Editors Note:

EDITOR'S NOTE: Fresh off a three year managerial stint, your friendly neighborhood lenslinger is back on the street and under heavy deadline. As the numbing effects of his self-imposed containment wear off, vexing reflections and pithy epistles are sure to follow...

Thursday, July 26, 2012

The Places You'll Go!

Men on Edge
Congratulations! Today is your day! You're the photog on call! You’re off and away...

You have brains in your head and feet in your shoes. We only need six minutes of news! You’ve got gear in the rear and slots in both shows. But WE’LL be the ones who decide where you go!

There’s goo on the highway. And poo at the zoo. Stop by the station and grab a hair-do! Lex will be waiting. Rex will be too. Just don’t take Larry. That dude’s a muh-ROON! Now get off the horn and get here real soon. You’re late for a meeting! We need a new promo and a phoner at noon!

 The scanner just burped! It horkled and hacked! We’re gonna need you two to come back! Pick up a live truck! Head straight out of town! An unpleasant something has just fallen down! It jumped from its perch with a couple of jolts. We’ll get the sidebar. You do nuts and bolts!
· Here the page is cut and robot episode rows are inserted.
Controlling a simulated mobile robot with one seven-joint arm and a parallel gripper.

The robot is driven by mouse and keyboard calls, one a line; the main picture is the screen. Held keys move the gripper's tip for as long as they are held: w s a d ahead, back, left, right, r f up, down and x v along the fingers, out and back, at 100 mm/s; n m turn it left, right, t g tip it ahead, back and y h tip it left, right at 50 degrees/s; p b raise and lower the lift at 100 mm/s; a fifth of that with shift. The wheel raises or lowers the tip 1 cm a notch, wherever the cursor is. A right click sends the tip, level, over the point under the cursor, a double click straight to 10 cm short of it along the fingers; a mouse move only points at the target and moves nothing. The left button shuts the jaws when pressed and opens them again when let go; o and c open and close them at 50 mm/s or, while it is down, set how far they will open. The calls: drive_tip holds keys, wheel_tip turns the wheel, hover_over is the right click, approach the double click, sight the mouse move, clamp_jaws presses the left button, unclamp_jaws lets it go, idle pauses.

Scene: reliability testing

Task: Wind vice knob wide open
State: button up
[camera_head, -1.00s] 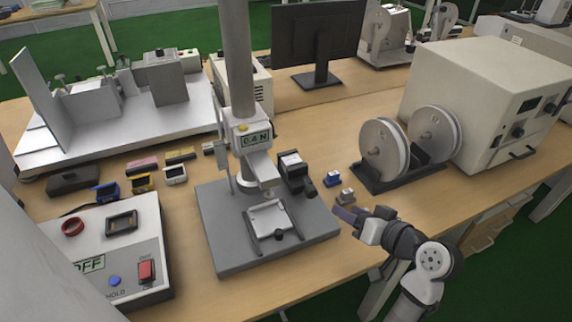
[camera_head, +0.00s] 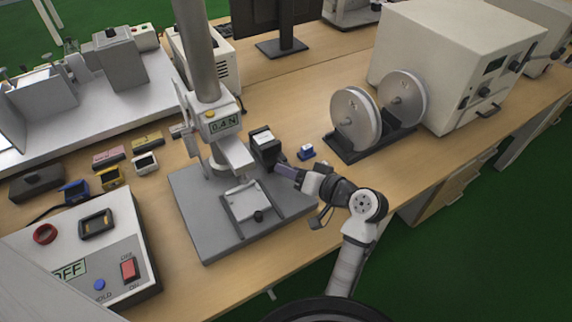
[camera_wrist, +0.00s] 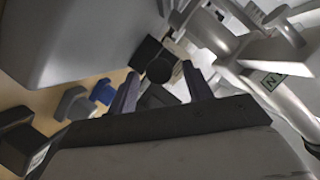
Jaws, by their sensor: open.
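The test stand (camera_head: 195,225) has a grey base plate, a column and a force display (camera_head: 224,124). A dark block with a pale top (camera_head: 265,146) stands at the plate's back right. A grey fixture (camera_head: 243,203) with a small black knob (camera_head: 258,215) sits at the front of the plate. My gripper (camera_head: 283,171) is at the right side of the dark block. In the wrist view, a round black knob (camera_wrist: 160,68) on a dark body lies between the lines of my two open fingers. I cannot tell whether the fingers touch it.
A small blue block (camera_head: 306,152) sits just behind my gripper. Two reels (camera_head: 356,118) on a black stand and a large beige cabinet (camera_head: 440,60) are to the right. A control box (camera_head: 130,215) is at the left.

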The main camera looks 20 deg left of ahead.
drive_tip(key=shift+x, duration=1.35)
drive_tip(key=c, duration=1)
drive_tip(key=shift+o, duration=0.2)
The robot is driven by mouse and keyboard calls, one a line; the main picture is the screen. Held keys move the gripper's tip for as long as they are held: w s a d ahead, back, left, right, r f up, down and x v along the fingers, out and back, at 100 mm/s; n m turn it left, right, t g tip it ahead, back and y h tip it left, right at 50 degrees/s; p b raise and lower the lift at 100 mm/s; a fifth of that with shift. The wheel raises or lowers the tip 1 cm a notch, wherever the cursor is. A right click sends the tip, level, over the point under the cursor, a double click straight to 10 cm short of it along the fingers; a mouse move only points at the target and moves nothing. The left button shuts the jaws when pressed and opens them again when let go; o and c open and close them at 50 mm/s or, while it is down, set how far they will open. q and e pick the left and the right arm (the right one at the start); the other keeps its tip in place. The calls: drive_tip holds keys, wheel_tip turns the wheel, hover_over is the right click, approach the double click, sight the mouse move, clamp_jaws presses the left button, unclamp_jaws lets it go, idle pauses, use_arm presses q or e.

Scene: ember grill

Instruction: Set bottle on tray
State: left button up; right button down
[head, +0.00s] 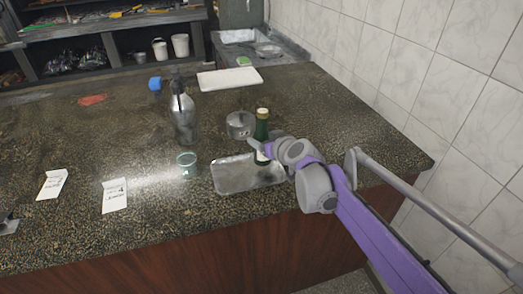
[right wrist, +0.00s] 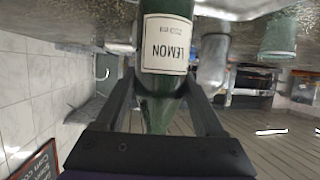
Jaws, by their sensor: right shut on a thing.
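A green bottle (head: 262,126) with a pale cap stands upright at the back right edge of the metal tray (head: 222,184). In the right wrist view the bottle (right wrist: 168,20) shows a white "LEMON" label and appears upside down. My right gripper (head: 262,150) reaches in from the right and is shut on the bottle, with a finger on each side of it (right wrist: 165,90). My left gripper is not in view.
A metal pot (head: 239,125) stands just behind the tray. A white board (head: 229,78) lies at the back. A tiled wall borders the right.

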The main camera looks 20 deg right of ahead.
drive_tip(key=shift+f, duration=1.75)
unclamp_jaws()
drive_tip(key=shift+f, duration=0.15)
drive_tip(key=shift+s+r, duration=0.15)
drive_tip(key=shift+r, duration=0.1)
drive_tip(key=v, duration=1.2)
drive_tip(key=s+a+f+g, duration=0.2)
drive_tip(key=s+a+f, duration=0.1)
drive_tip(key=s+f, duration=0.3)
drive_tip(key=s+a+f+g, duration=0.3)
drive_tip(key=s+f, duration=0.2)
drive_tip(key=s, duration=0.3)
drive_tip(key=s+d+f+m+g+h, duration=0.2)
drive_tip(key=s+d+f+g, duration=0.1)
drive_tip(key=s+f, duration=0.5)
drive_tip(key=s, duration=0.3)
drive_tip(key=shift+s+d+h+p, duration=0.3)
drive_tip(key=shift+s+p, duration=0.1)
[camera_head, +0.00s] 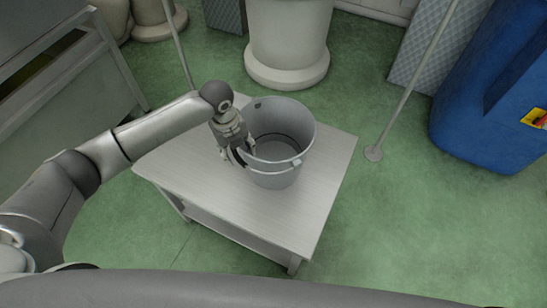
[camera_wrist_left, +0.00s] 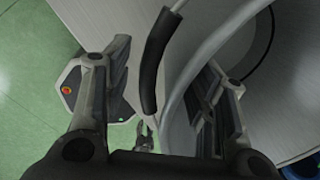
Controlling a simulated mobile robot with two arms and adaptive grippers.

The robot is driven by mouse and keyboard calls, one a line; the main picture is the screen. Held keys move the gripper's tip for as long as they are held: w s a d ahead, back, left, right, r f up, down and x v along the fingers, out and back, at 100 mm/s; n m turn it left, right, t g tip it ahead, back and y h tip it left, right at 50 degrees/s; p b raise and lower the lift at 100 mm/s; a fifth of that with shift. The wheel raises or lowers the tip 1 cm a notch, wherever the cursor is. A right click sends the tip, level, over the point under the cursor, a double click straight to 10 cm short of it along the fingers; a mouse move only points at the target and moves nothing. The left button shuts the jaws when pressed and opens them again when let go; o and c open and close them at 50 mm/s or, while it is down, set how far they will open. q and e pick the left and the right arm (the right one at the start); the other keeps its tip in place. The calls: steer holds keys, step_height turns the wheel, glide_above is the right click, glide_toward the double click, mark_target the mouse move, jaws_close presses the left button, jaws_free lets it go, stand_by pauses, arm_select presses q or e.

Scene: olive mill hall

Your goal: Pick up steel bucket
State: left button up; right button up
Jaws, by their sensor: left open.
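A steel bucket (camera_head: 284,172) stands upright on a small light-grey table (camera_head: 322,185) in the head view. My left gripper (camera_head: 243,152) is at the bucket's left rim, with its fingers pointing down. In the left wrist view the left gripper (camera_wrist_left: 163,68) is open. The bucket's rim and wall (camera_wrist_left: 203,55) and the handle's black grip (camera_wrist_left: 152,62) lie between its two fingers. The right-hand finger is on the bucket's inner side, the other outside. Whether a finger touches the bucket I cannot tell.
A large pale round vessel (camera_head: 288,40) stands behind the table. A blue tank (camera_head: 475,95) is at the right, near a thin post (camera_head: 410,85). A grey metal unit (camera_head: 75,100) is at the left.

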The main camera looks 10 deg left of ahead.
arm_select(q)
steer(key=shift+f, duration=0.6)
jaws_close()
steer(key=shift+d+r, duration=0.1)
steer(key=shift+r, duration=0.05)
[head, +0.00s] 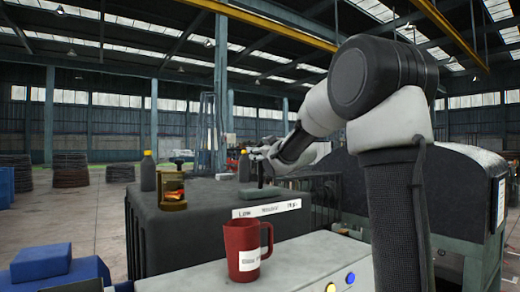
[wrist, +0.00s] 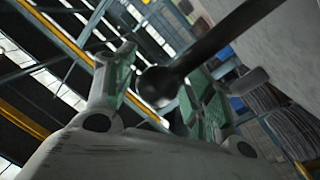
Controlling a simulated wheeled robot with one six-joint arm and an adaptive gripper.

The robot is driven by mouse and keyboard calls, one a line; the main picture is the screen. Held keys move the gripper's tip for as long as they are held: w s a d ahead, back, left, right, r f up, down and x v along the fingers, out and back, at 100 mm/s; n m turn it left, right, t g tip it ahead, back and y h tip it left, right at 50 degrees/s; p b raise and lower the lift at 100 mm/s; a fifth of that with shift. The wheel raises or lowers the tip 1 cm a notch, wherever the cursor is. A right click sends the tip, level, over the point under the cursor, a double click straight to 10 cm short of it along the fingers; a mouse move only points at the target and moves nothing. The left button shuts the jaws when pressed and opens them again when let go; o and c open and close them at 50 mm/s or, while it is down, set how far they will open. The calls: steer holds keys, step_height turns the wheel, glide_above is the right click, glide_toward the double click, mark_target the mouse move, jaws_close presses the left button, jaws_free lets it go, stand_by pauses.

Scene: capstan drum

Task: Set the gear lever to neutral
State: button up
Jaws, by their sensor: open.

You can’t lag behind! But please do not speed! There’s no time for lunch! You’re now THE LEAD! Producers are juicing! A manager stammered! I’m pretty sure, our sports guy is hammered! But that’s not important! In times like these. Hey, make sure you feed back some kind of tease!

We know you’re not there yet! And busy as hell. But we need to know just HOW this thing fell? Did it wiggle in space? And fall on its face? Did something else push it? Did it just take a dive? Was it feeling depressed? All out of jive? Let us know when you find out. We’ll do it LIVE!

You’ll round off the bottom. In a box off the top! We’ll come back after weather. And probably not stop! We’re still in the book. So try not to flop! Now put down that phone and know you’re the best. And whatever you do, wear that damn vest! Tweet when you get there. We’ll flesh out the rest!

You’ll come to a place where the streets are not marked. We don’t really give a damn where you parked. Just get on that guardrail. The countdown’s begun. Fire up the camera. Set it on STUN. There’s no time to focus. You’re up on the bird. Stand by for grandeur…

Let’s polish this turd.


James Zorn said...

Great freaking poem!

turdpolisher said...

Channeling Seuss?

What's next? Green Eggs and Cam?

Anonymous said...

O.M.G.! Dude, THAT was freakin' awesome!